Extract, exactly and without pictures, every line from the one that includes "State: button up" through the final line of the material below.

────────────────

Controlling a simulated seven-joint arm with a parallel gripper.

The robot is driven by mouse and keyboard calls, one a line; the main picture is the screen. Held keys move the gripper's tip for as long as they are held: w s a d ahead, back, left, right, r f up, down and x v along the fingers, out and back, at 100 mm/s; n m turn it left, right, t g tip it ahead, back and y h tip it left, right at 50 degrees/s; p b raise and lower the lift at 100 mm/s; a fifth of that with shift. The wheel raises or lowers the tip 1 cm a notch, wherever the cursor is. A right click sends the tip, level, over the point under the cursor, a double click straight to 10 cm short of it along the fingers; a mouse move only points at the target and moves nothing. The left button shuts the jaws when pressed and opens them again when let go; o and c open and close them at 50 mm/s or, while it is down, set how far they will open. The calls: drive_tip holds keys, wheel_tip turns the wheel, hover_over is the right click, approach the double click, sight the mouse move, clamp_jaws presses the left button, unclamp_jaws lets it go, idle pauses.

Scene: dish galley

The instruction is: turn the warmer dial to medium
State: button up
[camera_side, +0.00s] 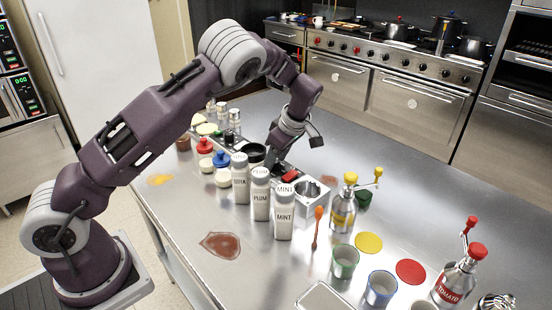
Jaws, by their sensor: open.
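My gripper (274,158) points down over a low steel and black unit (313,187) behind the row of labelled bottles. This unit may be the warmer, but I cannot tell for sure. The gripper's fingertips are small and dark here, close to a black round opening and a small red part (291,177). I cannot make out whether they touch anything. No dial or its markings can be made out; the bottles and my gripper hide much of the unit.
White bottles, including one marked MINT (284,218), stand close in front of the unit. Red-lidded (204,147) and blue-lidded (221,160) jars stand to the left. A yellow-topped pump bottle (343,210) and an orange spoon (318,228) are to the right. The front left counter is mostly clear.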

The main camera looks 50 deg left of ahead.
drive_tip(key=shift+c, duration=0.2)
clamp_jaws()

────────────────

■ Final answer:
State: button up
[camera_side, +0.00s] 
Jaws, by their sensor: open.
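My gripper (274,158) points down over a low steel and black unit (313,187) behind the row of labelled bottles. This unit may be the warmer, but I cannot tell for sure. The gripper's fingertips are small and dark here, close to a black round opening and a small red part (291,177). I cannot make out whether they touch anything. No dial or its markings can be made out; the bottles and my gripper hide much of the unit.
White bottles, including one marked MINT (284,218), stand close in front of the unit. Red-lidded (204,147) and blue-lidded (221,160) jars stand to the left. A yellow-topped pump bottle (343,210) and an orange spoon (318,228) are to the right. The front left counter is mostly clear.

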The main camera looks 50 deg left of ahead.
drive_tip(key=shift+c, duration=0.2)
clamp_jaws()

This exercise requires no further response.